Show only lines that include "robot".
· · ·
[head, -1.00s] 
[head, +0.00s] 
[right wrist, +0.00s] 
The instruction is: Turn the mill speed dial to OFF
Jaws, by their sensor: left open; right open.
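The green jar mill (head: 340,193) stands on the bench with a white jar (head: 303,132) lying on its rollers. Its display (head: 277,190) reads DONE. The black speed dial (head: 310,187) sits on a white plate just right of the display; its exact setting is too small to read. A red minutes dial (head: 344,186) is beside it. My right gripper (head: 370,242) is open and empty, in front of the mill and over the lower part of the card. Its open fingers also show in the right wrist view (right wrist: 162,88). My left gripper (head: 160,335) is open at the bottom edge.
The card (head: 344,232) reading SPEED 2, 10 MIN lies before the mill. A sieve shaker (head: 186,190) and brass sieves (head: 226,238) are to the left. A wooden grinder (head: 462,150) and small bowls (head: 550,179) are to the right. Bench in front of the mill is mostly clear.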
· · ·
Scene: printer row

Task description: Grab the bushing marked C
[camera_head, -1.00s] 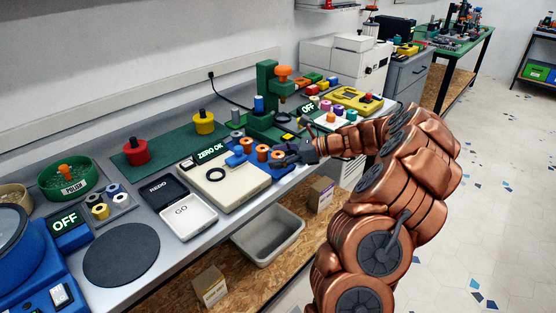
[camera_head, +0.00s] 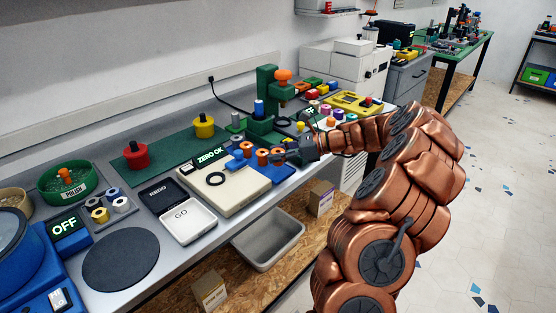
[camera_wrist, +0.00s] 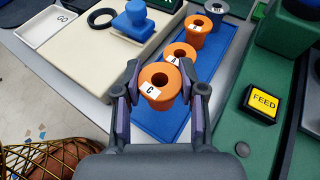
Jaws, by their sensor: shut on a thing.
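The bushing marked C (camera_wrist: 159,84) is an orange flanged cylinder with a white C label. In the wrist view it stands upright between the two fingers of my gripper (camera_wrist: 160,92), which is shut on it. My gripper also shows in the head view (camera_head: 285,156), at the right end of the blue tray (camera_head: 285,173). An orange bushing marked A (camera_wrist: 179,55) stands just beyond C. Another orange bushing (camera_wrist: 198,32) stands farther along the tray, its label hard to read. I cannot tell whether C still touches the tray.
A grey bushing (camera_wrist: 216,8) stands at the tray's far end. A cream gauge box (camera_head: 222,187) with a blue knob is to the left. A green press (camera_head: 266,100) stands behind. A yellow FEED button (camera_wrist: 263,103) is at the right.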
· · ·
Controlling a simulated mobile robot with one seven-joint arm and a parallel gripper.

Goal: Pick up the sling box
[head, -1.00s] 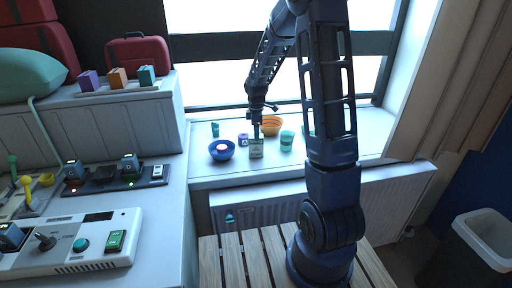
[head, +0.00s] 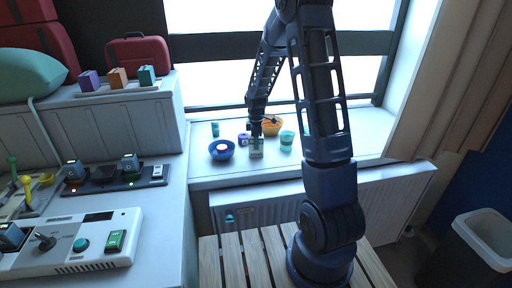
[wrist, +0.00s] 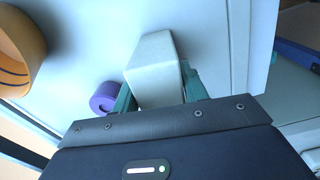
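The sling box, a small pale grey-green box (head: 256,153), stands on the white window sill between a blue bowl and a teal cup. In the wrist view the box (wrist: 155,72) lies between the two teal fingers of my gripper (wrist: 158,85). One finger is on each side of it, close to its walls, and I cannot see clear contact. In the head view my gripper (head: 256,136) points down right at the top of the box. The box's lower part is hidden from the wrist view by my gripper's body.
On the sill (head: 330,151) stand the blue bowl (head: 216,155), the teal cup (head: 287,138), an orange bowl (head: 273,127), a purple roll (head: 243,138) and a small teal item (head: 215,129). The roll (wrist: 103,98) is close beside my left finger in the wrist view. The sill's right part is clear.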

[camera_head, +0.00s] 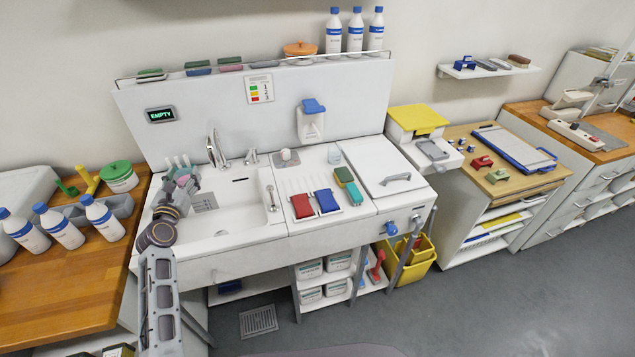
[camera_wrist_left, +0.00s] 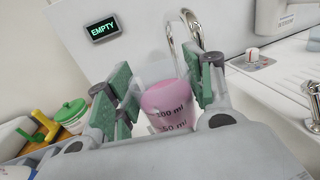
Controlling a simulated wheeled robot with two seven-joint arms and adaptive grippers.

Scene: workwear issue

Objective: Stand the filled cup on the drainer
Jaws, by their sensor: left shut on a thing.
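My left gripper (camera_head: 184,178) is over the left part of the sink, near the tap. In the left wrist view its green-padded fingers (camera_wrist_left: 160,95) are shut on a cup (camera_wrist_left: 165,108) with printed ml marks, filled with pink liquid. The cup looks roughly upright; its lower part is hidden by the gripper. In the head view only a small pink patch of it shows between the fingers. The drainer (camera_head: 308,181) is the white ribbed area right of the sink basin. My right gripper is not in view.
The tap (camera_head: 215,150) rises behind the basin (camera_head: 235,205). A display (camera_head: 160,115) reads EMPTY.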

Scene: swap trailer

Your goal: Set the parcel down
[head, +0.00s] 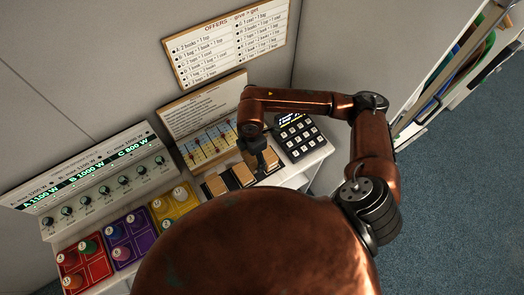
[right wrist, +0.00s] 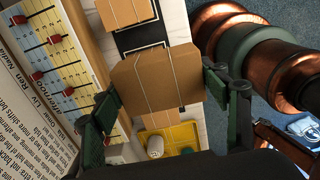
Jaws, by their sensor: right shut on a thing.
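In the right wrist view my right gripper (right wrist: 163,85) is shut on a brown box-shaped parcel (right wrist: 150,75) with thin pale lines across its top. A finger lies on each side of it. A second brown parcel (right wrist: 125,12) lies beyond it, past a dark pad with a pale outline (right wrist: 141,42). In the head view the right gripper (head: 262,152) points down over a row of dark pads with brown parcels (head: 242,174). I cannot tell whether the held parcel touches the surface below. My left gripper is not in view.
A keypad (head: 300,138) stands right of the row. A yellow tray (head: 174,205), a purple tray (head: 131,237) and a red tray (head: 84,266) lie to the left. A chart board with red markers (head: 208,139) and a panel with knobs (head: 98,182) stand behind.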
· · ·
Exercise solution |
Controlling a simulated mobile robot with one seven-joint arm and a parallel gripper.
Controlling a simulated wheeled robot with two seven-joint arms and adaptive grippers.

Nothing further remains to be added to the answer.